Naharnet

Ex-Communist East Germany a Hotbed for Racist Hate Crime

Far-right mob violence targeting immigrants in the German city of Chemnitz has again cast an ugly spotlight on the country' ex-communist east as a hotbed of xenophobia.

Extremist hooligans have vented their anger at foreigners, hunting some in the streets, since a German man was stabbed to death in the early hours of Sunday, allegedly by an Iraqi and a Syrian who were arrested Monday.

Especially the state of Saxony, where Chemnitz is located, has been a center for resentful opposition against Chancellor Angela Merkel and her 2015 decision to keep open German borders to a mass influx of migrants and refugees.

Saxony state capital Dresden has long been an iconic city for German neo-Nazis embittered by the Allies' aerial bombing of the Baroque city center in World War II.

The city in recent years became the birthplace of the so-called PEGIDA movement, short for "Patriotic Europeans Against the Islamization of the Occident".

"We are the people," the demonstrators chant regularly, co-opting the slogan of rallies before the fall of the Berlin Wall, and suggesting a righteous revolt against an out-of-touch political elite and the "lying press".

Earlier this month, Dresden again made headlines when an anti-Merkel PEGIDA follower argued with a TV team, which was then obstructed by police -- a scandal that worsened when it turned out the protester was an off-duty police employee.

The anti-immigration and anti-Islam Alternative for Germany (AfD) party also made some of its strongest gains in Saxony and the four other states that until 1990 were part of Soviet-allied East Germany.

Small towns such as Heidenau and Freital have earned nationwide notoriety as neo-Nazis and angry residents have hurled abuse at people fleeing war and misery -- and rocks at police sent to protect those seeking a safe haven.

- Xenophobic violence -

State leaders have cautioned against "stigmatizing" the east, which despite a multi-billion-euro infrastructure overhaul still lags the former West in wealth, jobs and opportunities.

Yet a spate of arson attacks against refugee shelters, and swastikas scrawled on their walls, have brought back dark memories of xenophobic violence that flared at the time of Germany's reunification over a quarter-century ago.

In the turbulent early 1990s -- when East Germans got their first taste of democracy, but also faced economic collapse and uncertainty -- the frustration exploded in sometimes deadly mob attacks against asylum shelters.

Historians point at other roots of entrenched far-right sentiment in the east, the only part of Germany where the neo-Nazi National Party of Germany (NPD) has seats in many town halls.

While West Germany was credited with dealing relatively openly with the Nazi era and Holocaust, the East German regime resisted "de-Nazification" in the Cold War and painted the Third Reich as an outgrowth of Western capitalism.

It termed the Berlin Wall it erected in 1961 to stop a massive popular exodus an "anti-fascist" rampart.

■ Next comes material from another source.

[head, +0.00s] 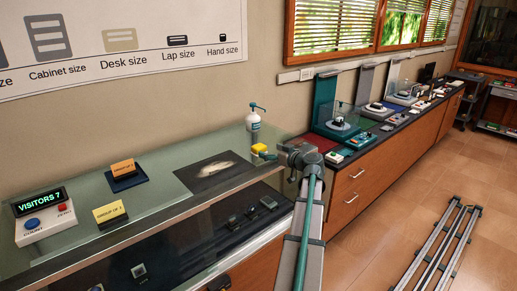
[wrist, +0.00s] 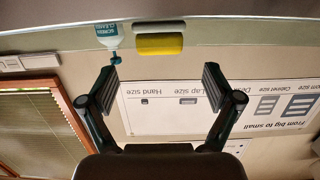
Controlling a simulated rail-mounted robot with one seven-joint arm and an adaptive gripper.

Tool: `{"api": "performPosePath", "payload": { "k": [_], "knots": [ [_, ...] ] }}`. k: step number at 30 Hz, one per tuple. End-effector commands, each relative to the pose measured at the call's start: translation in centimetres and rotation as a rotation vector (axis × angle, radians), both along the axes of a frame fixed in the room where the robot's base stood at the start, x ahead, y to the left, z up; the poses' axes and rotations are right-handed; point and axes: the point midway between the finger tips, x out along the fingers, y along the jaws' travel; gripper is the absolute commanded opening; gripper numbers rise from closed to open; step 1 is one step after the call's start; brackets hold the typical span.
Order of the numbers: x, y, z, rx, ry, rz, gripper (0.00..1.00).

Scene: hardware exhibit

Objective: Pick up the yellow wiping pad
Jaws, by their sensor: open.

The foreign-born population was minimal in East Germany, with the largest group some 60,000 laborers from "socialist brother state" Vietnam, who would bear the brunt of racist attacks after the Wall fell.

It was the disenchanted right-wing extremist skinhead youth culture that, in the eastern state of Thuringia, spawned three neo-Nazis whose bloody crimes, when they finally emerged in 2011, would shock Germany.

The trio formed the National Socialist Underground -- a secret extremist cell that laid bombs and shot dead nine people with migrant backgrounds as well as a policewoman, in post-war Germany's worst racist killing spree.